Stated goal. Output all of the entries below precisely as written.

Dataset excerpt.
▬▬▬▬▬▬

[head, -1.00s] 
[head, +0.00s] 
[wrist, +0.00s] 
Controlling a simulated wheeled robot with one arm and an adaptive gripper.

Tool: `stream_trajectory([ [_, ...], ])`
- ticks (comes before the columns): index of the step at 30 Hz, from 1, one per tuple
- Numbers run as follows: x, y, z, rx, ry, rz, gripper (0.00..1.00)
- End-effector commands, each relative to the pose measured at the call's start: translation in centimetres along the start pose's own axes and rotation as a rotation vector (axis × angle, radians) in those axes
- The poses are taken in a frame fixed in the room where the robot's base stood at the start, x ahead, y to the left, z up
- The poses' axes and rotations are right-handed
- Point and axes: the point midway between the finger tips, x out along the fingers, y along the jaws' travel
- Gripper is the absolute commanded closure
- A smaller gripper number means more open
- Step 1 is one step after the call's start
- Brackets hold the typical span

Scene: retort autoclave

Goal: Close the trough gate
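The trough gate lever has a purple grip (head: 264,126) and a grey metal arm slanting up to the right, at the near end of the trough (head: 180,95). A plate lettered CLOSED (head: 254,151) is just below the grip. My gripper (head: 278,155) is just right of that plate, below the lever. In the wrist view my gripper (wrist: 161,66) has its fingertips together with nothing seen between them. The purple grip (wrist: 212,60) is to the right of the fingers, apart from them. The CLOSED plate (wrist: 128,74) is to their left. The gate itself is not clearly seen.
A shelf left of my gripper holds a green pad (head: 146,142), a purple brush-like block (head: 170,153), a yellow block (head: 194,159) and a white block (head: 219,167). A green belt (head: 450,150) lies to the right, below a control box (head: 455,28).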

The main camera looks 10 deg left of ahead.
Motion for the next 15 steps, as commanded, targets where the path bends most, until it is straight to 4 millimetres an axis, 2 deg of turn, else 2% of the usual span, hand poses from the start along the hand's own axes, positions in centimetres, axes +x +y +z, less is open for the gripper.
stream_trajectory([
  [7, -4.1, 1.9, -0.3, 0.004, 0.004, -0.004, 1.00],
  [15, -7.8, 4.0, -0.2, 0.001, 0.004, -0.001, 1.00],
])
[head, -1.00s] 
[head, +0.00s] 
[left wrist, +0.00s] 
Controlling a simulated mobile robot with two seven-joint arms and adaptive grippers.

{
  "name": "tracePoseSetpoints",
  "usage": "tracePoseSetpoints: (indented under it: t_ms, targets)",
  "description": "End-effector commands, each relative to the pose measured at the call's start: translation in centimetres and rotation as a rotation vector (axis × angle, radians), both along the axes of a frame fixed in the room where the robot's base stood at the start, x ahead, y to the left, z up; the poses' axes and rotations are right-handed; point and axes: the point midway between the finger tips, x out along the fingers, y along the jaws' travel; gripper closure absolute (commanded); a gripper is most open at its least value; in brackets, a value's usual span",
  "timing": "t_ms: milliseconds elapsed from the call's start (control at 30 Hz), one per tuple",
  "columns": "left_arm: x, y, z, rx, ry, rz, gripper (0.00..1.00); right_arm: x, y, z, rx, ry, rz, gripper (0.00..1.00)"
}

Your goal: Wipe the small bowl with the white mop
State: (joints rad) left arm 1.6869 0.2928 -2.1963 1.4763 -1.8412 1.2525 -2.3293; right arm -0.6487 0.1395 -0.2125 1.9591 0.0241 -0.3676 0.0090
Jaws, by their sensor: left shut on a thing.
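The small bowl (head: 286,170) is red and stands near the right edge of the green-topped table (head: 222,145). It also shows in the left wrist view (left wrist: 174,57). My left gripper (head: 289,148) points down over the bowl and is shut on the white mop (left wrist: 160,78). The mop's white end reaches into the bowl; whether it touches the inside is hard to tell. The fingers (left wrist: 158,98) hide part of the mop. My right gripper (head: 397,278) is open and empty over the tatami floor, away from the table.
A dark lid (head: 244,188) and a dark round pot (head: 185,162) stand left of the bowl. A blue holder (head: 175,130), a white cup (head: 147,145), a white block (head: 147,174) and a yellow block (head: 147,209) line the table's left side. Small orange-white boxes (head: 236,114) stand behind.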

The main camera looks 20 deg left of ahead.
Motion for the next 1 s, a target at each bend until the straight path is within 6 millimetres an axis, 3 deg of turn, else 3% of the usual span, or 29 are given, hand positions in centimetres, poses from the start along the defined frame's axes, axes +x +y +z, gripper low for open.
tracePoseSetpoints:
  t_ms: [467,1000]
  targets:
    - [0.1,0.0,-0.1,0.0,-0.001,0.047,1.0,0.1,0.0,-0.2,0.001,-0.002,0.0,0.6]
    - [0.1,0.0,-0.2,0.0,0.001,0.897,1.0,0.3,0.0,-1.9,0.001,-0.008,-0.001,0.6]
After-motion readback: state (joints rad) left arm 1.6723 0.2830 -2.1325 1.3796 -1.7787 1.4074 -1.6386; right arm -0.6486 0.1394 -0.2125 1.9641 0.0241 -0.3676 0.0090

▬▬▬▬▬▬

Task solution.
[head, -1.00s] 
[head, +0.00s] 
[wrist, +0.00s] 
Controlling a simulated wheeled robot with one arm and an adaptive gripper.

Tool: `stream_trajectory([ [_, ...], ])`
- ticks (comes before the columns): index of the step at 30 Hz, from 1, one per tuple
- Numbers run as follows: x, y, z, rx, ry, rz, gripper (0.00..1.00)
- End-effector commands, each relative to the pose measured at the call's start: translation in centimetres along the start pose's own axes and rotation as a rotation vector (axis × angle, radians) in those axes
- The poses are taken in a frame fixed in the room where the robot's base stood at the start, x ahead, y to the left, z up
- The poses' axes and rotations are right-handed
- Point and axes: the point midway between the finger tips, x out along the fingers, y along the jaws' travel
- Gripper is the absolute commanded closure
- A smaller gripper number means more open
- Step 1 is one step after the call's start
- Brackets hold the typical span

Scene: retort autoclave

Goal: Close the trough gate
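The trough gate lever has a purple grip (head: 264,126) and a grey metal arm slanting up to the right, at the near end of the trough (head: 180,95). A plate lettered CLOSED (head: 254,151) is just below the grip. My gripper (head: 278,155) is just right of that plate, below the lever. In the wrist view my gripper (wrist: 161,66) has its fingertips together with nothing seen between them. The purple grip (wrist: 212,60) is to the right of the fingers, apart from them. The CLOSED plate (wrist: 128,74) is to their left. The gate itself is not clearly seen.
A shelf left of my gripper holds a green pad (head: 146,142), a purple brush-like block (head: 170,153), a yellow block (head: 194,159) and a white block (head: 219,167). A green belt (head: 450,150) lies to the right, below a control box (head: 455,28).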

The main camera looks 10 deg left of ahead.
Motion for the next 15 steps, as commanded, targets where the path bends most, until it is straight to 4 millimetres an axis, 2 deg of turn, else 2% of the usual span, hand poses from the start along the hand's own axes, positions in centimetres, axes +x +y +z, less is open for the gripper.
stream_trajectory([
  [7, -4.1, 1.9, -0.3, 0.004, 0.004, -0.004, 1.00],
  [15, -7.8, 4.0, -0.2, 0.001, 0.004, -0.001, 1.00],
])
[head, -1.00s] 
[head, +0.00s] 
[left wrist, +0.00s] 
Controlling a simulated mobile robot with two seven-joint arms and adaptive grippers.

{
  "name": "tracePoseSetpoints",
  "usage": "tracePoseSetpoints: (indented under it: t_ms, targets)",
  "description": "End-effector commands, each relative to the pose measured at the call's start: translation in centimetres and rotation as a rotation vector (axis × angle, radians), both along the axes of a frame fixed in the room where the robot's base stood at the start, x ahead, y to the left, z up; the poses' axes and rotations are right-handed; point and axes: the point midway between the finger tips, x out along the fingers, y along the jaws' travel; gripper closure absolute (commanded); a gripper is most open at its least value; in brackets, a value's usual span",
  "timing": "t_ms: milliseconds elapsed from the call's start (control at 30 Hz), one per tuple",
  "columns": "left_arm: x, y, z, rx, ry, rz, gripper (0.00..1.00); right_arm: x, y, z, rx, ry, rz, gripper (0.00..1.00)"
}

Your goal: Wipe the small bowl with the white mop
State: (joints rad) left arm 1.6869 0.2928 -2.1963 1.4763 -1.8412 1.2525 -2.3293; right arm -0.6487 0.1395 -0.2125 1.9591 0.0241 -0.3676 0.0090
Jaws, by their sensor: left shut on a thing.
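The small bowl (head: 286,170) is red and stands near the right edge of the green-topped table (head: 222,145). It also shows in the left wrist view (left wrist: 174,57). My left gripper (head: 289,148) points down over the bowl and is shut on the white mop (left wrist: 160,78). The mop's white end reaches into the bowl; whether it touches the inside is hard to tell. The fingers (left wrist: 158,98) hide part of the mop. My right gripper (head: 397,278) is open and empty over the tatami floor, away from the table.
A dark lid (head: 244,188) and a dark round pot (head: 185,162) stand left of the bowl. A blue holder (head: 175,130), a white cup (head: 147,145), a white block (head: 147,174) and a yellow block (head: 147,209) line the table's left side. Small orange-white boxes (head: 236,114) stand behind.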

The main camera looks 20 deg left of ahead.
Motion for the next 1 s, a target at each bend until the straight path is within 6 millimetres an axis, 3 deg of turn, else 3% of the usual span, or 29 are given, hand positions in centimetres, poses from the start along the defined frame's axes, axes +x +y +z, gripper low for open.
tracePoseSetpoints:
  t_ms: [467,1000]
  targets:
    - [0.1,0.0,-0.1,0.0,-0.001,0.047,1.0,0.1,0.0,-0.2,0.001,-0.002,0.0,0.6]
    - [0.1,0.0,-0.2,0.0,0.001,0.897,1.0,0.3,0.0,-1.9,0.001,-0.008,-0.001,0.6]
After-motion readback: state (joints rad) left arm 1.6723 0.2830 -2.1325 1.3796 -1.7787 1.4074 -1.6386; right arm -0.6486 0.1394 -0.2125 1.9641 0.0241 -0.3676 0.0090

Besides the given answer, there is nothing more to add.